Для православной иерархии падение самодержавного строя было тем больнее, что некоторые ее представители считались креатурами сибирского странника и, следовательно, виновниками имевших место «нестроений». Показательно, что уже в самом начале событий, до отречения, был арестован столичный митрополит Питирим (Окнов). 28 февраля 1917 г. З. Н. Гиппиус записала в дневнике, как пришедший к ней А. В. Карташев (в дальнейшем обер-прокурор Синода и министр исповеданий Временного правительства), человек глубоко верующий, в волнении от происходившего заявил, что собственными глазами видел: «Питиримку повезли!
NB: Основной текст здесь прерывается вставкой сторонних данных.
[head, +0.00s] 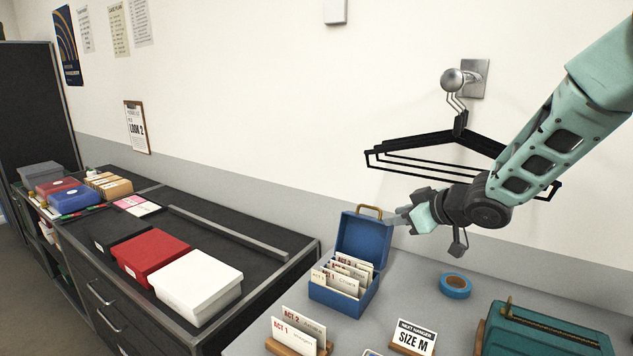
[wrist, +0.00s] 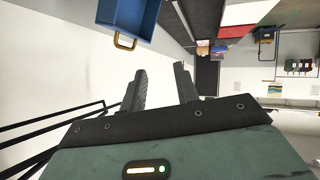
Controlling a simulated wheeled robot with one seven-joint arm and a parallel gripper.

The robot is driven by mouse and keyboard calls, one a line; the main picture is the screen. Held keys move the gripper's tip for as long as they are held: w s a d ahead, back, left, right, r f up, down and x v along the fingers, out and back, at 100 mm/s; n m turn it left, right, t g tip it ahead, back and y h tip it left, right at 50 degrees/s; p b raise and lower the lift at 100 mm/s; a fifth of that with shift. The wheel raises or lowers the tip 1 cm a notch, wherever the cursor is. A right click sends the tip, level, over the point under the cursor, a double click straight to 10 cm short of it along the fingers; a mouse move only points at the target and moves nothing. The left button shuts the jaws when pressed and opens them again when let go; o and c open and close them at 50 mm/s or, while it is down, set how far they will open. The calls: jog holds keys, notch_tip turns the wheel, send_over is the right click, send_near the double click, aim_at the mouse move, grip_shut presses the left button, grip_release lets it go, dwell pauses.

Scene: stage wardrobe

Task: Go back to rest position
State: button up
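My gripper (head: 393,221) is at the end of my teal arm, which reaches in from the upper right of the head view. It is in the air at the upper right of an open blue card box (head: 338,294), in front of the wall. In the wrist view the two dark fingers (wrist: 160,88) stand apart with nothing between them. The blue box (wrist: 117,15) shows at the top of that view with its brass handle. Black hangers (head: 440,142) hang on a wall knob, partly behind my arm; they also show at the left of the wrist view (wrist: 45,122).
On the grey table are card holders (head: 297,334), a "SIZE M" sign (head: 414,338), blue tape (head: 455,286) and a teal machine (head: 545,330). The dark cabinet at left bears a white box (head: 197,283) and a red box (head: 152,256). The wall is close behind my gripper.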

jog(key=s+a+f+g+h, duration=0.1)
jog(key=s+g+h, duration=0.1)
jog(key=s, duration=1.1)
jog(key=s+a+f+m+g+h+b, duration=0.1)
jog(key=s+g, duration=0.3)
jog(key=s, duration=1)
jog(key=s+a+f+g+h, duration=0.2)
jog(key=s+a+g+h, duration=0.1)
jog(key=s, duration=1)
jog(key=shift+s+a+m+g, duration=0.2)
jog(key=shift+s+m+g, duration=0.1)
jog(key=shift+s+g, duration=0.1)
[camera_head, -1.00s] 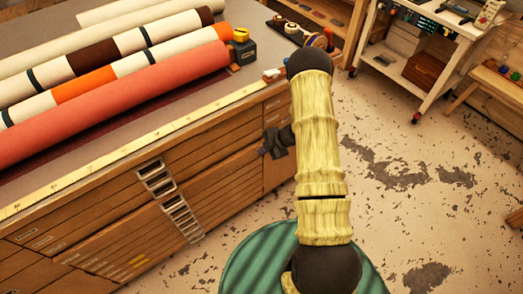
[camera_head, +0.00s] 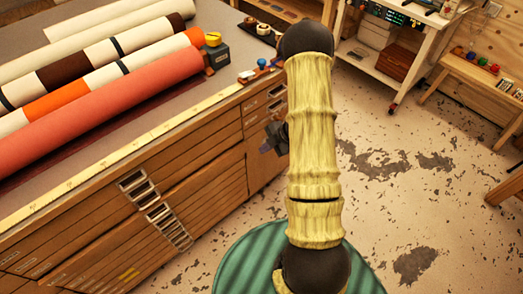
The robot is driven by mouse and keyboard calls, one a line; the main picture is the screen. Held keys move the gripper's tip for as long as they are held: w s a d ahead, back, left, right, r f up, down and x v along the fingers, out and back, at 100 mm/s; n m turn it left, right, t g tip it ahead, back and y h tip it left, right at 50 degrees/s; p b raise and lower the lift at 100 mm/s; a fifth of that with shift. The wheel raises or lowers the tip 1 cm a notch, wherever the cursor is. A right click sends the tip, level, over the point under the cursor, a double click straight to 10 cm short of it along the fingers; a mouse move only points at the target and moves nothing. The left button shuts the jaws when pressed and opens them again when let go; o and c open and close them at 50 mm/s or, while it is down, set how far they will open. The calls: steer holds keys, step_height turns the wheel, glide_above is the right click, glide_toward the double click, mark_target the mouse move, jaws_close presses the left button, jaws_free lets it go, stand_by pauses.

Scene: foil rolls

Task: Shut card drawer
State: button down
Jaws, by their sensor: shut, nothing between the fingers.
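A long wooden cabinet (camera_head: 150,190) with many shallow drawers fills the left side. Its right end has a column of small drawers (camera_head: 255,118) with small label holders; I cannot tell which is the card drawer or whether one stands out, as my arm covers part of this end. My gripper (camera_head: 270,140) is dark, small and shut with nothing in it. It shows just left of my yellow arm, in front of the small-drawer column. I cannot tell whether it touches the cabinet front.
Several fabric or foil rolls (camera_head: 110,100) and a yellow measuring strip (camera_head: 120,152) lie on the cabinet top. A dark tape dispenser (camera_head: 213,54) stands near its right end. A white trolley (camera_head: 400,55) and a low wooden bench (camera_head: 470,85) stand beyond. Worn floor (camera_head: 400,190) is open at right.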

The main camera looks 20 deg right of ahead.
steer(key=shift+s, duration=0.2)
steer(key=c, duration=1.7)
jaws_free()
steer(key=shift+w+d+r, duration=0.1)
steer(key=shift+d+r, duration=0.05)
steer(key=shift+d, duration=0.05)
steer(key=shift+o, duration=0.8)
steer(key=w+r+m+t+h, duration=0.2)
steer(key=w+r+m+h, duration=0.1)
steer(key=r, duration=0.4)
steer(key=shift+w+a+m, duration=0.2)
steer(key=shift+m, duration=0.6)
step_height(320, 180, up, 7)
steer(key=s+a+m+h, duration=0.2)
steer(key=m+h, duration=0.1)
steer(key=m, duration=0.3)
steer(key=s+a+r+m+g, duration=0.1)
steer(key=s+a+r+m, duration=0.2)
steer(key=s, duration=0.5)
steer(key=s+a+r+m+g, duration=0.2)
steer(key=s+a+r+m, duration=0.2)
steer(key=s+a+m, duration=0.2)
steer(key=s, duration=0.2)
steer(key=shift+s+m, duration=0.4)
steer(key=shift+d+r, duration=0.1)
Питиримку взяли и в Думу солдаты везут!». «Это наш достойный митрополит, – комментировала Гиппиус, – друг покойного Гриши»[980]. Начало было положено, и вскоре уже «по всей России пробежала волна „ниспровержений епископов“; Синод был завален петициями с мест с требованиями выборного епископата»[981]. В условиях начавшейся революции заявления о необходимости введения выборного епископата звучали как требования политических изменений (хотя и облекались в каноническую форму). На фоне растерянности большинства православных иерархов неудивительным кажется подмеченное З. Н. Гиппиус замешательство рядовых клириков.

«В церкви о сю пору, – писала Гиппиус 3 марта 1917 г., – [поминают] „само-дер-жавнейшего“… Тоже не „облечены“ приказом и не могут отменить. Впрочем где-то поп на свой страх, растерявшись, хватил: „Ис-пол-ни-тельный ко-ми-тет…“ Господи, Господи! Дай нам разум»[982].

«Приказ» вышел со значительным (по меркам революционного времени) опозданием: 6 марта Святейший Синод выпустил обращение по поводу отречения императора, где кроме констатации случившегося («Свершилась воля Божия. Россия вступила на путь новой государственной жизни») ничего не было сказано о сути происшедшего. Тогда же Синод принял и определение об обнародовании в православных храмах актов 2-го и 3-го марта, а также о совершении молебствия «об утишении страстей, с возглашением многолетия Богохранимой державе Российской и Благоверному Временному правительству ее»[983]. Стремление сохранить прежнюю «форму» и предопределило, как я полагаю, тот факт, что многолетие предписывалось провозглашать временному институту власти[984].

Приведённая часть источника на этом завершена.